THE PROBLEM:
Give the data again exactly as written, skipping any pictures.

>>>

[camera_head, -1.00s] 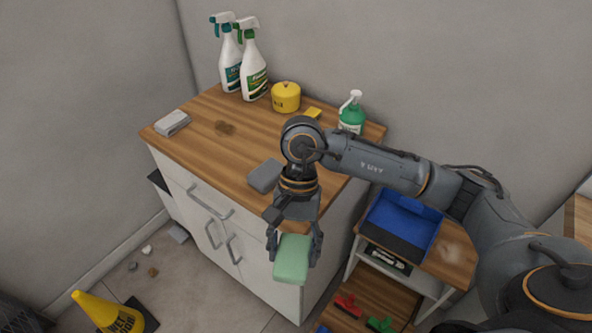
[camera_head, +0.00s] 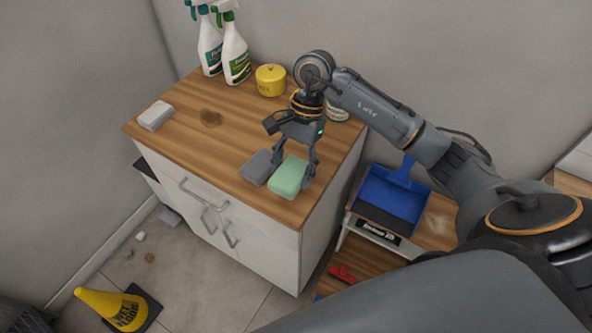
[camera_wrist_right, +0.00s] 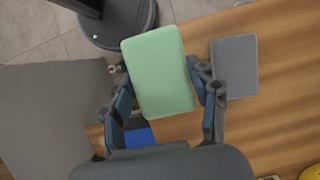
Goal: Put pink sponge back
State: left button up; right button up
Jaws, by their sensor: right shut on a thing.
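No pink sponge shows in these views. My right gripper (camera_head: 295,168) is shut on a light green sponge (camera_head: 289,178), holding it by its sides. The green sponge is at the counter's front right part, just right of a dark grey sponge (camera_head: 257,167). I cannot tell whether it touches the wood. In the right wrist view, the green sponge (camera_wrist_right: 160,75) sits between both fingers (camera_wrist_right: 160,86), with the grey sponge (camera_wrist_right: 235,66) beside it and a small gap between them. My left gripper is not in view.
The wooden counter (camera_head: 190,150) also holds a light grey block (camera_head: 155,115), two spray bottles (camera_head: 235,55), a yellow tin (camera_head: 270,80) and a dark stain (camera_head: 210,118). A blue dustpan (camera_head: 392,195) lies on the lower shelf unit at right. A yellow cone (camera_head: 105,305) lies on the floor.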

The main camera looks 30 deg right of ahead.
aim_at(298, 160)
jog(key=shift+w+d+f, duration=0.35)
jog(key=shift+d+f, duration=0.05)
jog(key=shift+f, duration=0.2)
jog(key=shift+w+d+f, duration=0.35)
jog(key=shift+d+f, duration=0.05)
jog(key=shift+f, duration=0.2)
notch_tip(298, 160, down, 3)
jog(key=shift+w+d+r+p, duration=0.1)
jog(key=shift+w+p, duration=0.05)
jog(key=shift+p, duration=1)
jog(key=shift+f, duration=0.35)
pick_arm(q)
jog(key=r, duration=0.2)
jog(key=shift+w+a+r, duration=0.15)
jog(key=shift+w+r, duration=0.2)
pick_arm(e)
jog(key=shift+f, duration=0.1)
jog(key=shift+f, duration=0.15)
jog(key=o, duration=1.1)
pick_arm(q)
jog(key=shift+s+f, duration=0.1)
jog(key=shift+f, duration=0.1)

<<<

CORRECT ANSWER:
[camera_head, -1.00s] 
[camera_head, +0.00s] 
[camera_wrist_right, +0.00s] 
Goal: Put pink sponge back
State: left button up; right button up
Jaws, by their sensor: right shut on a thing.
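No pink sponge shows in these views. My right gripper (camera_head: 295,168) is shut on a light green sponge (camera_head: 289,178), holding it by its sides. The green sponge is at the counter's front right part, just right of a dark grey sponge (camera_head: 257,167). I cannot tell whether it touches the wood. In the right wrist view, the green sponge (camera_wrist_right: 160,75) sits between both fingers (camera_wrist_right: 160,86), with the grey sponge (camera_wrist_right: 235,66) beside it and a small gap between them. My left gripper is not in view.
The wooden counter (camera_head: 190,150) also holds a light grey block (camera_head: 155,115), two spray bottles (camera_head: 235,55), a yellow tin (camera_head: 270,80) and a dark stain (camera_head: 210,118). A blue dustpan (camera_head: 392,195) lies on the lower shelf unit at right. A yellow cone (camera_head: 105,305) lies on the floor.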

The main camera looks 30 deg right of ahead.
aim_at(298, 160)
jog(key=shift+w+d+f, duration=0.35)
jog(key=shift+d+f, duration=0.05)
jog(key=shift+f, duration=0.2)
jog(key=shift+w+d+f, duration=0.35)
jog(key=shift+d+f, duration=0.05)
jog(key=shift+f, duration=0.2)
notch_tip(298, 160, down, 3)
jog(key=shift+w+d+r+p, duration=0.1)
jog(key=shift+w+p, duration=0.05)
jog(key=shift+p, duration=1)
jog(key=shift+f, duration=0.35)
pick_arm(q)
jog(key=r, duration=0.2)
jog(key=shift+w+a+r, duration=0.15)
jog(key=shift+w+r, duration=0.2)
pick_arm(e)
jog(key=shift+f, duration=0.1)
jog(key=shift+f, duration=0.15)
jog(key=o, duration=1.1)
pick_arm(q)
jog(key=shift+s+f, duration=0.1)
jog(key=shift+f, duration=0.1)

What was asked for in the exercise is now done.